Leveled Reading for Different Learners

P2 – Practice differentiated instruction. No two students learn the same way. Each has strengths and weaknesses. In response to those differences, instruction can be modified or tailored to the student’s needs. In our school, we use leveled readers in order to ensure that each student in reading at an appropriate level. Many students will try to read books that are above their ability or comprehension, not understanding that it is too difficult for them, at least until they have invested a great deal of time and stress in the reading. We want to show students that when a book is “just right,” reading can be an enjoyable experience.
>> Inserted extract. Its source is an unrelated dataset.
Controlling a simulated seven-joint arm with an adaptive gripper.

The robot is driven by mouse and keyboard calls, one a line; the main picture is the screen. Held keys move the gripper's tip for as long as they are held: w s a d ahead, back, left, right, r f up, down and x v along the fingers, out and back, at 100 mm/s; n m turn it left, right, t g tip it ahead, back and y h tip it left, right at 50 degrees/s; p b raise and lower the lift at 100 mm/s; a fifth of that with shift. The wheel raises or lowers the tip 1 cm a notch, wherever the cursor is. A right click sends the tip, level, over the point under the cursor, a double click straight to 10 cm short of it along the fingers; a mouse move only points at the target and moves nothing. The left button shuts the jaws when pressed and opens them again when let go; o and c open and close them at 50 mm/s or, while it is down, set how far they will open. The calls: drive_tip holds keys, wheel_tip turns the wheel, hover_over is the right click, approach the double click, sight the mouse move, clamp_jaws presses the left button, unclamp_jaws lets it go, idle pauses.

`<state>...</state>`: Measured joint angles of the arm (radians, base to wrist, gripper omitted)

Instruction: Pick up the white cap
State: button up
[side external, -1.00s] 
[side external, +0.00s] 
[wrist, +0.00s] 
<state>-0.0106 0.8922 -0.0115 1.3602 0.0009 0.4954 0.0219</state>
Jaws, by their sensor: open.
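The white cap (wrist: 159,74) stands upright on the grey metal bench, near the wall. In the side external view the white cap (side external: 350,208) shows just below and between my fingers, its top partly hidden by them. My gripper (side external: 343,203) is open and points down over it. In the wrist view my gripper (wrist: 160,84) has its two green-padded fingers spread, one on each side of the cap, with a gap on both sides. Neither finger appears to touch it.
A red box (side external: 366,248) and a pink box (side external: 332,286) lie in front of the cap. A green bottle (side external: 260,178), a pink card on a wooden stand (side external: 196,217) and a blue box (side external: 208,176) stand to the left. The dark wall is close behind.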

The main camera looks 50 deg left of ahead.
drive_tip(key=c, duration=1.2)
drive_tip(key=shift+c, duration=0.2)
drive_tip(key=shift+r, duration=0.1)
We did an individual evaluation for each student to allow them to read books from the class library that are suited for their level. Each book is labeled with a letter that corresponds to a reading level, as shown in Image 1. These evaluations consist of reading aloud for fluency and self-correcting, reading silently, recall of the selected passage, and answering both open and closed questions about the text. The assessments we use are based off of The Teacher’s College assessments. According to the group, when student fluency falls below 90%, this often indicates that the book level would be too hard, even with assistance, and the student might become frustrated with the text. One student’s running record is shown in Image 2.


Image 1: Four books from our classroom library labeled with genre and reading level.


Image 2: A student’s running record, a slight modification on the Teacher’s College original form.

Although some students came to our class with evaluations from their third-grade teachers, we re-evaluated them just in case their reading improved over the summer or in case they needed to take a step back due to a summer reading lull. We also re-evaluate students when they feel that they are ready for more challenging books. They can only request to retest if they have conferenced with us about multiple books that they have read at their level.

As opposed to reading a whole-class novel that may be too advanced or too simple for some students, we can group students based on their levels so they can set their own goals and make progress based on their own starting point. These groups’ books are shown in Image 3. This is a great improvement on the basal reader, which rarely takes into consideration that many students are reading below grade-level. The students enjoy reading the same book as others in their class, but as opposed to a whole-class novel, they will be reading a book that is appropriate for their abilities.


Image 3: Our class’s five groups based on reading level. Each group chose their own name.